#1: Emma Ruth Rundle – “Marked for Death”

December 26, 2016 Leave a comment

Possibly the most satisfying feeling I get as a music fan is hearing an artist I like become an artist I love. After showing potential with all of her previous work, Emma Ruth Rundle finds her voice as a solo artist on Marked for Death, a stunning album that is brimming with intensity and musicality.

Rundle’s development as an artist has been fun to track for the last few years. I first heard her playing with her band Marriages, and on their debut, Kitsune, she showed a gift for creating gloomy, heavy guitar riffs. But her singing mostly took a backseat on that album to her guitar and was used as an instrument to blend in with the music — it was much more about the atmosphere and mood than the lyrics or Rundle herself. Her solo debut, Some Heavy Ocean, went in more of a folk direction while retaining her ambient style. It was one of my favorite albums from that year, but I sensed Rundle had more in her.

Last year, Marriages released Salome, which put Rundle in a different role from her previous music as a more traditional rock frontwoman. This was when I began to notice her singing and lyrics, which became much more integral to the music, and I noted in last year’s year-end extravaganza how Rundle’s passion and intensity as a singer made that album work.

On Marked for Death, all of her skills crystallize on one album, and the result is spellbinding. While it takes the form of a traditional singer-songwriter album, nothing else quite sounds like this. It all comes back to Rundle’s abilities as an ambient composer: while I feel a lot of folk focuses on lyrics at the expense of sound, the gloomy, haunting landscapes she creates with her guitar make Marked for Death an album that would work even if there were no lyrics or vocals.

Rundle is my favorite kind of guitarist: her instrument feels like an extension of herself, and it’s used on this album to build an atmosphere while creating a cohesive whole with her voice and lyrics. It lurks out of the spotlight and supports the vocals, until it springs out of nowhere like on “Protection,” where it shatters the quiet with a massive, scuzzy riff. Even on the acoustic finale, “Real Big Sky,” Rundle’s guitar has a heaviness to it that gives the song an apocalyptic, doomy feeling.

This album sounds so good (which I know is non-descriptive, but like… it just does) that the lyrics and vocals almost feel like a free bonus. But it’s in these areas where Rundle shows the most improvement from her previous music. Her voice works on a similar level as her guitar: she sings in quiet, hushed tones, but then will show the true power of her vocals when the music gets loud, like at the end of “Heaven.” Her lyrics are obsessed with death and the afterlife, with a lot of religious themes and symbolism, which fits her sound and leaves room for interpretation for the listener.

It’s hard to describe why this album works so well (if you can’t tell), but it started to make sense to me when I watched this performance of Rundle performing in the Oregon woods in a rusty old truck.
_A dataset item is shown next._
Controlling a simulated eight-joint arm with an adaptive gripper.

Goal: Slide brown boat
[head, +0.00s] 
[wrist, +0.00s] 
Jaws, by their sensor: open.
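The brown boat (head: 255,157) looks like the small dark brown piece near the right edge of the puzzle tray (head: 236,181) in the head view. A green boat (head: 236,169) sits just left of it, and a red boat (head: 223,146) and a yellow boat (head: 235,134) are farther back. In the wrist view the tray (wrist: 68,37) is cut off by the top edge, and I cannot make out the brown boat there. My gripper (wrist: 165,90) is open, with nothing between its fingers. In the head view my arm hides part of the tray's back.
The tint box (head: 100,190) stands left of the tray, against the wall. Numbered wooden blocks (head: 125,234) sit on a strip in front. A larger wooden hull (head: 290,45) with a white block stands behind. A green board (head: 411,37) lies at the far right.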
It’s a perfect setting for her music because it underscores her naturalness as a performer. Marked for Death is so original and different, but it’s not an album where the artist is self-consciously trying to sound like nobody else has ever sounded. Rundle is just being herself, and this album firmly establishes her as one of the most unique and compelling artists in music today.

#2: SubRosa – “For This We Fought the Battle of Ages”
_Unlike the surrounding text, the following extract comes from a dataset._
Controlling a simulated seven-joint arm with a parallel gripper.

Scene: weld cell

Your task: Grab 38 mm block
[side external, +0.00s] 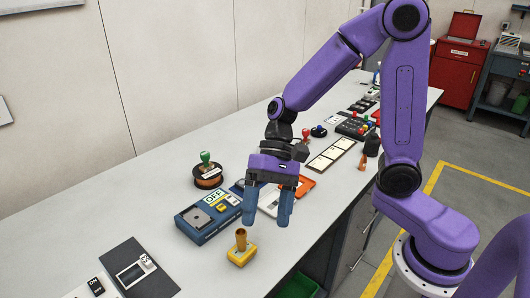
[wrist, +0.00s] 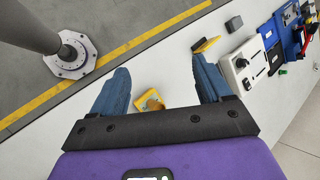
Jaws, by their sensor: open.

December 25, 2016 Leave a comment

Most bands make “songs” and “albums.” SubRosa create entire universes. The metal band’s third full length, For This We Fought the Battle of Ages, continues down the path set by their earlier work, with a sound that is massive and unmatched in scale. Their signature combination of doom metal guitars and violins is otherworldly in a literal sense — when I listen to this band, I feel like I’m in a fantasy world, far from earth.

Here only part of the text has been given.